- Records
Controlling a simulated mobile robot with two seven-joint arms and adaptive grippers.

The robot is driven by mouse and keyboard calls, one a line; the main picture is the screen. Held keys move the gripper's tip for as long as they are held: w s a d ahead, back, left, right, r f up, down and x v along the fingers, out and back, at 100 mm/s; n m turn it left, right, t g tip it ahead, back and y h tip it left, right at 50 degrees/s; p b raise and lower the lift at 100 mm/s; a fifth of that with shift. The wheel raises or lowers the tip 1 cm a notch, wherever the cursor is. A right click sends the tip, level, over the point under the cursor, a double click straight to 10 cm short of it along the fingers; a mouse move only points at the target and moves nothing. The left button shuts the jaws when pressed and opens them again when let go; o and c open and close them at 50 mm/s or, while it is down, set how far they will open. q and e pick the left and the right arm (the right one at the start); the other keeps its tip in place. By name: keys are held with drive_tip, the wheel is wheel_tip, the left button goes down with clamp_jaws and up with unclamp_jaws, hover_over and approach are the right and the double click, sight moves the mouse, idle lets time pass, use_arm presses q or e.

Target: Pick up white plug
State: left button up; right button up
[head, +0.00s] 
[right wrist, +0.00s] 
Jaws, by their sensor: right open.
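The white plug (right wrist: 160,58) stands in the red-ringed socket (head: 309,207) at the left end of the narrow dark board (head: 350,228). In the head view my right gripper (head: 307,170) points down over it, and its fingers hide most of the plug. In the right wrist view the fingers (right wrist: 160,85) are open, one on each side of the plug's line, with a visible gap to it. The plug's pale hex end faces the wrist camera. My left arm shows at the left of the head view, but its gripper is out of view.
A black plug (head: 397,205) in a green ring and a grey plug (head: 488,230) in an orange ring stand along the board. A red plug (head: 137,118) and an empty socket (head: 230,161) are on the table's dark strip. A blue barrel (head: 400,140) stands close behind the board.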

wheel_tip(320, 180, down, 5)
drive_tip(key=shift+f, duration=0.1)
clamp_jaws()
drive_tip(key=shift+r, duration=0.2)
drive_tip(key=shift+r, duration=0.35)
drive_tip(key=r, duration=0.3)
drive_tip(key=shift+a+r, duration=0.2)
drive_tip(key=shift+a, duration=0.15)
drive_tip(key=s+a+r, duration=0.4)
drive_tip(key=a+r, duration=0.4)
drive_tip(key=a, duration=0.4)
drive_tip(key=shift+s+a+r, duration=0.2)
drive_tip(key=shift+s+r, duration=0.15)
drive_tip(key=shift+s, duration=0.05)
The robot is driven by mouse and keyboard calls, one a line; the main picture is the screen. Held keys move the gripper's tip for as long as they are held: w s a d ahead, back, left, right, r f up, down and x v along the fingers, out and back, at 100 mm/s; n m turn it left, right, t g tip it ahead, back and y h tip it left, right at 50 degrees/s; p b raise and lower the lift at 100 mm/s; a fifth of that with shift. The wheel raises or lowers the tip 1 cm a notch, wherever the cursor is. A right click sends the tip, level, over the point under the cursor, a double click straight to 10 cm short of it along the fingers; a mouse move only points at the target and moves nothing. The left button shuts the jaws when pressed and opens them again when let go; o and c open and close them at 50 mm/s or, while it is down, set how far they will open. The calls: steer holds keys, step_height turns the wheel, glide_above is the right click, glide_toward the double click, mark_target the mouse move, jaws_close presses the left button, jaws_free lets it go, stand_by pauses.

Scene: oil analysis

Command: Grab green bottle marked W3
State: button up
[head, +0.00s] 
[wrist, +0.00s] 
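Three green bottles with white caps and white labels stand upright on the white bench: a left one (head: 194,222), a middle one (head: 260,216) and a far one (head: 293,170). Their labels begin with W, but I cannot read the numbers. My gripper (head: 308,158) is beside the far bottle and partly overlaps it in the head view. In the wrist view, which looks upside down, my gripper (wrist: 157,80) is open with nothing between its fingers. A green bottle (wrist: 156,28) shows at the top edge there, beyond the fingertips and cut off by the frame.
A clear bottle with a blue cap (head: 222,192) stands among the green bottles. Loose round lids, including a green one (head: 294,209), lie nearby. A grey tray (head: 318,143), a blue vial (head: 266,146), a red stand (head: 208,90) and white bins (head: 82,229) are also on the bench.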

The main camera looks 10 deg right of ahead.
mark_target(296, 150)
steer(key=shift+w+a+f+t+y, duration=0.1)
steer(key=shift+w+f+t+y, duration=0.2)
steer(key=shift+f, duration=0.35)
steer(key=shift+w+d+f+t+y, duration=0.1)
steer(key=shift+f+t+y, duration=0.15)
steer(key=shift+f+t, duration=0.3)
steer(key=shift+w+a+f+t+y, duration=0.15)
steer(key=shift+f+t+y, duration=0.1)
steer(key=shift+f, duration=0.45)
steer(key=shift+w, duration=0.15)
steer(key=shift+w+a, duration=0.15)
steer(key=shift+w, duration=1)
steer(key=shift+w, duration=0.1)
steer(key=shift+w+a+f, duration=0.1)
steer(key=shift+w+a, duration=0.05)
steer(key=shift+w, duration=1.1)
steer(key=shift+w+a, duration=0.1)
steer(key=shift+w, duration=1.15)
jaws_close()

- Directions
A single figure is required: the number of lines above in which the word "State" occurs.

- Result of the task
2